Sensors (Mar 2022)
Chemical Spill Encircling Using a Quadrotor and Autonomous Surface Vehicles: A Distributed Cooperative Approach
Abstract
This article addresses the problem of formation control of a quadrotor and one (or more) marine vehicles operating at the surface of the water with the end goal of encircling the boundary of a chemical spill, enabling such vehicles to carry and release chemical dispersants used during ocean cleanup missions to break up oil molecules. Firstly, the mathematical models of the Medusa class of marine robots and quadrotor aircrafts are introduced, followed by the design of single vehicle motion controllers that allow these vehicles to follow a parameterised path individually using Lyapunov-based techniques.
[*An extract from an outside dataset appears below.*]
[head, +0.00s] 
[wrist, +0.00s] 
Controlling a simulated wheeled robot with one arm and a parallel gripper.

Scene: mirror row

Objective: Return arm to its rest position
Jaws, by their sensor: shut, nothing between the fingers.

At a second stage, a distributed controller using event-triggered communications is introduced, enabling the vehicles to perform cooperative path following missions according to a pre-defined geometric formation. In the next step, a real-time path planning algorithm is developed that makes use of a camera sensor, installed on-board the quadrotor. This sensor enables the detection in the image of which pixels encode parts of a chemical spill boundary and use them to generate and update, in real time, a set of smooth B-spline-based paths for all the vehicles to follow cooperatively. The performance of the complete system is evaluated by resorting to 3-D simulation software, making it possible to visually simulate a chemical spill. Results from real water trials are also provided for parts of the system, where two Medusa vehicles are required to perform a static lawn-mowing path following mission cooperatively at the surface of the water.